Larix Nederlands: Lork Engels: Larch Frans: Mélèze Duits: Lärche Japans: Kara-matsu Familie: Pinaceae Lorken worden zeer zelden in container aangeboden, naar zaailingen van één à twee jaar moet men soms op zoek gaan, maar ze zijn wel te vinden. Ze zijn niet duur. Men kan ze bestellen bij een plantenkwekerij. Het zijn prachtplanten om mee te werken, als men maar goed op de samenstelling van het grondmengsel let. Lorken mogen nooit nat staan. Behalve voor de bezemstijl, is de lork voor vele stijlen geschikt, ook voor saikei en groepen. Zelfs op een stuk rots doen ze het goed. In de natuur groeien ze op vele plaatsen en hebben de meest uiteenlopende vormen. Ze zien er soms wel wat slordig uit. Ze zaaien gemakkelijk en groeien héél hard. Zet ze vanaf het begin in een arm grondmengsel. Oppotten, verpotten De gunstigste verpottijd is het vroege voorjaar, voor de knoppen of botten opengaan. Verpot nooit als de naalden, ook in een heel vroeg stadium, zichtbaar zijn. De boom redt het niet. Verpotten in het najaar kan, maar dan dient bescherming tegen vorst. Oudere exemplaren enkel verpotten als de potkluit doorwortelt is.

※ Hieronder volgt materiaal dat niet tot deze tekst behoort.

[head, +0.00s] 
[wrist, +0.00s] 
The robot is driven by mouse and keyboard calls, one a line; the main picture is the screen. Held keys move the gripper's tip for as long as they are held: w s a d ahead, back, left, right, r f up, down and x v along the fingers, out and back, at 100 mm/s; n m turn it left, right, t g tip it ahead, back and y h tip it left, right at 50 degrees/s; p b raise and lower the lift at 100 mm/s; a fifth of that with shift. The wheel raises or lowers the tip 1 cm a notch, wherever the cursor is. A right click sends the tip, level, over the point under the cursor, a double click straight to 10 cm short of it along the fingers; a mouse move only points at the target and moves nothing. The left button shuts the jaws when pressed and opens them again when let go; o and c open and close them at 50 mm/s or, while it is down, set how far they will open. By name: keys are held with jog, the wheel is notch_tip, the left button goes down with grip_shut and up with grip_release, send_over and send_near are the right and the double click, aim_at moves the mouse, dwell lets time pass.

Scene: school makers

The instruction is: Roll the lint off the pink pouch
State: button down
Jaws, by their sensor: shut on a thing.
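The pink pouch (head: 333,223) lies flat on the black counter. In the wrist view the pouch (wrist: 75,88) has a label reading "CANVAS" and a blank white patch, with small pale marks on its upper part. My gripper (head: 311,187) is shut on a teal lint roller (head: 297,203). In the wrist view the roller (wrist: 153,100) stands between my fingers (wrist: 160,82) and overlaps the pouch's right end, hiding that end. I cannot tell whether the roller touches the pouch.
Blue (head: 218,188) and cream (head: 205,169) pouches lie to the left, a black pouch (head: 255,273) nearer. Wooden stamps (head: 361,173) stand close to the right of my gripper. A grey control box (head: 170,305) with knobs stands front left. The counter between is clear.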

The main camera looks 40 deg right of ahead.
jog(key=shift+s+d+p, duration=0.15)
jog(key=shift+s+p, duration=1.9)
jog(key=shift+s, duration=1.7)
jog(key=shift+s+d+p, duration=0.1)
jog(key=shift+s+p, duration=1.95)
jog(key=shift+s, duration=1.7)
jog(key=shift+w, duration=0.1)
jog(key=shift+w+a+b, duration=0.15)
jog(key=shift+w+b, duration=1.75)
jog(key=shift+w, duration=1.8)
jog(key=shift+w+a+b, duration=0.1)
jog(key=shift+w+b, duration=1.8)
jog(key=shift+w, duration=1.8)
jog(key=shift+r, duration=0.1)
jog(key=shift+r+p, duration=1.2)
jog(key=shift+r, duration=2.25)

Grondmengsel Lorken houden niet van vocht, toch niet de hier besproken soorten. Dat is één van de redenen waarom ze zelden in container worden aangeboden. De grond moet extra doorlatend zijn met veel korrelig materiaal. Ik gebruik ruim 60 % grind, split of zeer grof zand. De klei mag u vergeten. Ideaal is een mengsel waarvan de kleinste delen 2 à 3 mm zijn. Snoei ·
Jonge plant: De wortelsnoei zal erop gericht zijn de zware wortels weg te werken. Daar lorken zéér snel groeien en in volle grond gekweekt worden, zijn de wortelpartijen meestal vrij zwaar. Probeer alles wat u niet dadelijk kunt wegsnoeien, zo breed mogelijk open te spreiden, eventueel nagelt u onder de wortels een vlak plankje of leg onderaan een platte steen, zodanig
dat de wortels niet de diepte in kunnen gaan. Een twee à driejarige lorkenzaailing kan al een flinke plant zijn. Eventueel kan een los aangelegde bedrading aan de wortel ook helpen. ·
Takken en twijgen: Snoeien in mei-juni na de eerste groeifase. Men laat de onderste takken langer en snoeit naar boven toe steeds korter, zodat men een piramidale vorm bekomt. In de herfst snoeit men nog eens, maar laat de hoofdscheut ongemoeid. Het tweede jaar gaat men dan bewuster snoeien om een betere vertakking te krijgen. Zorg dat u een kegelvorm aanhoudt. Dun het loof weinig uit. Het derde jaar gaat men alle opstaande en neerhangende knoppen verwijderen voor het uitlopen en snoeit men het hele jaar door zodat iedere tak opnieuw een driehoek gaat vormen. Men behoudt ook later deze snoeiwijze wat de twijgvorming betreft. Eens er voldoende tertiaire twijgen gevormd zijn en de tak ruimschoots ontwikkeld is, zal men het loof trimmen zoals bij Picea en Ceder. Als het jonge loof nog heldergroen en zacht is, 1/2 tot 2/3 vanaf de top van de nieuwe groei met een draaiende beweging uitplukken. Houdt de jonge loot goed vast aan het uiteinde. Men bekomt aldus dichte loofpartijen.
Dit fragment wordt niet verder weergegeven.